父母常說:冬大過年,冬至比新年重要。不少考據文章都說,以前的人不重視新年。



也許是真的,古詩詞裡寫新年的很少很少。寫元宵、清明、七夕、中秋、重陽就常見。也許新春鑼鼓鏗鏘,爆竹震耳,古代文人嫌俗氣,沒有文藝氣氛難于入詩詞。“每逢佳節備思親”本來最適合形容游子新春在異鄉的情懷,但王維這首詩是寫重陽。

自己孤陋寡聞是不必說的,新年古詩只記得一兩首,開門見山寫新年是宋朝王安石的《元日》:爆竹聲中一歲除,春風送暖入屠蘇。千門萬戶曈曈日,總把新桃換舊符。

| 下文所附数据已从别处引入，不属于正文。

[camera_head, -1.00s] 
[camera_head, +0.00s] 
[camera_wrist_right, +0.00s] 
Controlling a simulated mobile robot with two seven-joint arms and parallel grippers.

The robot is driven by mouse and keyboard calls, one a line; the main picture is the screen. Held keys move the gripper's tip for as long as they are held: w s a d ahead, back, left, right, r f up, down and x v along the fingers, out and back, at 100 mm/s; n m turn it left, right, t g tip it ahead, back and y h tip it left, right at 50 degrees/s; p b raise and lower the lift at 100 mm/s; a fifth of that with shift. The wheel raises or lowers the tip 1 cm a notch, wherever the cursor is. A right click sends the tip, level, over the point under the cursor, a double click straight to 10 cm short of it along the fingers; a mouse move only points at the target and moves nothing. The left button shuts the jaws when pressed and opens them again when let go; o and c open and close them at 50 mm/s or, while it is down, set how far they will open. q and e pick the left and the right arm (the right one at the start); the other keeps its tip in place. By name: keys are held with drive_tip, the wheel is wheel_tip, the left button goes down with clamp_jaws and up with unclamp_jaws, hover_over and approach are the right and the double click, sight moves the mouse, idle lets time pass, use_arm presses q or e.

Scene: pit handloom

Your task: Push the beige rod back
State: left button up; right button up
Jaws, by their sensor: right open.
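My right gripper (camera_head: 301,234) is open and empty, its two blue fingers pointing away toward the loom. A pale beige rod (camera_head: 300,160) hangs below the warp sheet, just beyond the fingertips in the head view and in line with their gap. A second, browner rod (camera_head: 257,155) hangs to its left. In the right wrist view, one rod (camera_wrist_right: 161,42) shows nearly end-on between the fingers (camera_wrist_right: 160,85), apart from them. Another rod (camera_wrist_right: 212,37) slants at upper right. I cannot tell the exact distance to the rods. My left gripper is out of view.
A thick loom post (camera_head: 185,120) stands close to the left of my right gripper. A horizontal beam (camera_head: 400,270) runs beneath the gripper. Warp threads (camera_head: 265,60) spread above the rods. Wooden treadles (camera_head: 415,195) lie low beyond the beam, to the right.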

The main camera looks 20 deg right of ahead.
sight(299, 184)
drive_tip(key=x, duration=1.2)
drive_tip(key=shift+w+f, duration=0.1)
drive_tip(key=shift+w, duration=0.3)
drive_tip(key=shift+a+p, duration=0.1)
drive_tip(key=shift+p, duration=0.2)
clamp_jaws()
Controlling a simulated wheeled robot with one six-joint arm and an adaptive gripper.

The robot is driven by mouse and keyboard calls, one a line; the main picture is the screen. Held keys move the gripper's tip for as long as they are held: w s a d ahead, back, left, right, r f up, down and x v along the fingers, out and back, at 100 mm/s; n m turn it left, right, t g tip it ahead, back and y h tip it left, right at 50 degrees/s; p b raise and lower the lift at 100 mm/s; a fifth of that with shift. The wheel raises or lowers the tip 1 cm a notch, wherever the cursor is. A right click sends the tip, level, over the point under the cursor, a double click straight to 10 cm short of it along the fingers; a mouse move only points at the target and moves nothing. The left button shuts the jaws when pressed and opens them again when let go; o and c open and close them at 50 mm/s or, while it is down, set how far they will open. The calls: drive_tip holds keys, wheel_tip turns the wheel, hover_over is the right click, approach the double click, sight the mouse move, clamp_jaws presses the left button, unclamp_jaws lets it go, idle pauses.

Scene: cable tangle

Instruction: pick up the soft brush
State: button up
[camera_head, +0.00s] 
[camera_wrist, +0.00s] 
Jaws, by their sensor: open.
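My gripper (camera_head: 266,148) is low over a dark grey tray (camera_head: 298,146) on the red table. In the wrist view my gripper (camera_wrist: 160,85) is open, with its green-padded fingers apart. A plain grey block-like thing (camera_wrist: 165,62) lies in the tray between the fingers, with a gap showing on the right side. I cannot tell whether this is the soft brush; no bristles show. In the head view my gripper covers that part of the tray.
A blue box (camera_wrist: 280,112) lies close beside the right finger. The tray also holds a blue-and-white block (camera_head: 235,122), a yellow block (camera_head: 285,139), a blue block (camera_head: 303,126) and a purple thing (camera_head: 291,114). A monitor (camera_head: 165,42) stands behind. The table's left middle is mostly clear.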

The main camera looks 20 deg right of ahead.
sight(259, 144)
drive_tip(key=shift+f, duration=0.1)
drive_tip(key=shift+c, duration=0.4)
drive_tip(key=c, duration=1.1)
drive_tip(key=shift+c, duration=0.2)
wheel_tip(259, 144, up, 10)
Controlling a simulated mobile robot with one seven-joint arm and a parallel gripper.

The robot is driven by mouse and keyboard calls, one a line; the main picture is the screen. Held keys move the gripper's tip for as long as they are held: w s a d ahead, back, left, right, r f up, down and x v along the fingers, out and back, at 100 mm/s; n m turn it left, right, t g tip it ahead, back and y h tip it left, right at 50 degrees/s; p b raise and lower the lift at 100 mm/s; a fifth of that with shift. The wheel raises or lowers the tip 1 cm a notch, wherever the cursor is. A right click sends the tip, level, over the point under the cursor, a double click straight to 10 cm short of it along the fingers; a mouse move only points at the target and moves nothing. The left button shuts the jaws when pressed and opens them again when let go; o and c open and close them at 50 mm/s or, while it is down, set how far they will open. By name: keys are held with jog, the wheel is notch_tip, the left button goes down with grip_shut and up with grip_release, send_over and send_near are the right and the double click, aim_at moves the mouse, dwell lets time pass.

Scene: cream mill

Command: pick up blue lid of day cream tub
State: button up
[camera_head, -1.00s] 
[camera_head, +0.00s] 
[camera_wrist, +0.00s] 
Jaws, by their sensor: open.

這屠蘇是酒,古人在節日裡都會喝上一杯,想來是有驅邪保健作用。就像在端午節裡古人盛行飲雄黃酒,這可是白娘娘故事裡重要的情節,給后人的教訓是:愛情不可試探。我們現在只能想像屠蘇與雄黃酒的味道了。



“曈曈日”是指一早太陽東昇,從暗漸漸轉明的情形,就是迎接光明。

唐朝白居易有《除夜寄弟妹》:感時思弟妹,不寐百憂生。萬里經年別,孤燈此夜情。病容非舊日,歸思逼新正。早晚重歡會,羈離各長成。幸好它表明是除夕感懷,否則讀者以為是其他佳節的思親也行。

文字極美的宋朝歐陽修,也有寫新年的《戲答元珍》:春風疑不到天涯,二月山城未見花。殘雪壓枝猶有橘,凍雷驚筍欲抽芽。夜聞啼雁生鄉思,病入新年感物華。曾是洛陽花下客,野芳雖晚不須嗟。

有沒有注意到,白居易與歐陽修這兩位曠世才子在寫新年感懷時都病了,書生文弱好像如影隨形。精神好就與朋友飛觴醉月去了,還寫詩?

明朝袁凱有《客中除夕》:今夕為何夕?他鄉說故鄉。看人兒女大,為客歲年長。戎馬無休歇,關山正渺茫。一杯柏葉酒,未敵淚千行。

唐朝高適有一首《除夜》,即是除夕夜:旅館寒燈獨不眠,客心何事轉淒然?故鄉今夜思千里,霜鬚明朝又一年。

同是唐朝的戴叔倫有一首《除夕夜宿石頭驛》:旅館誰相問?寒燈獨可親。一年將盡夜,萬里未歸人。寥落悲前事,支離笑此身。愁顏與衰鬢,明日又逢春。

詩都含悲愴,只因遠在他鄉不能與家人團聚。剛剛度過一個融洽團圓年的人們,是不是應該覺得其實很幸福呢?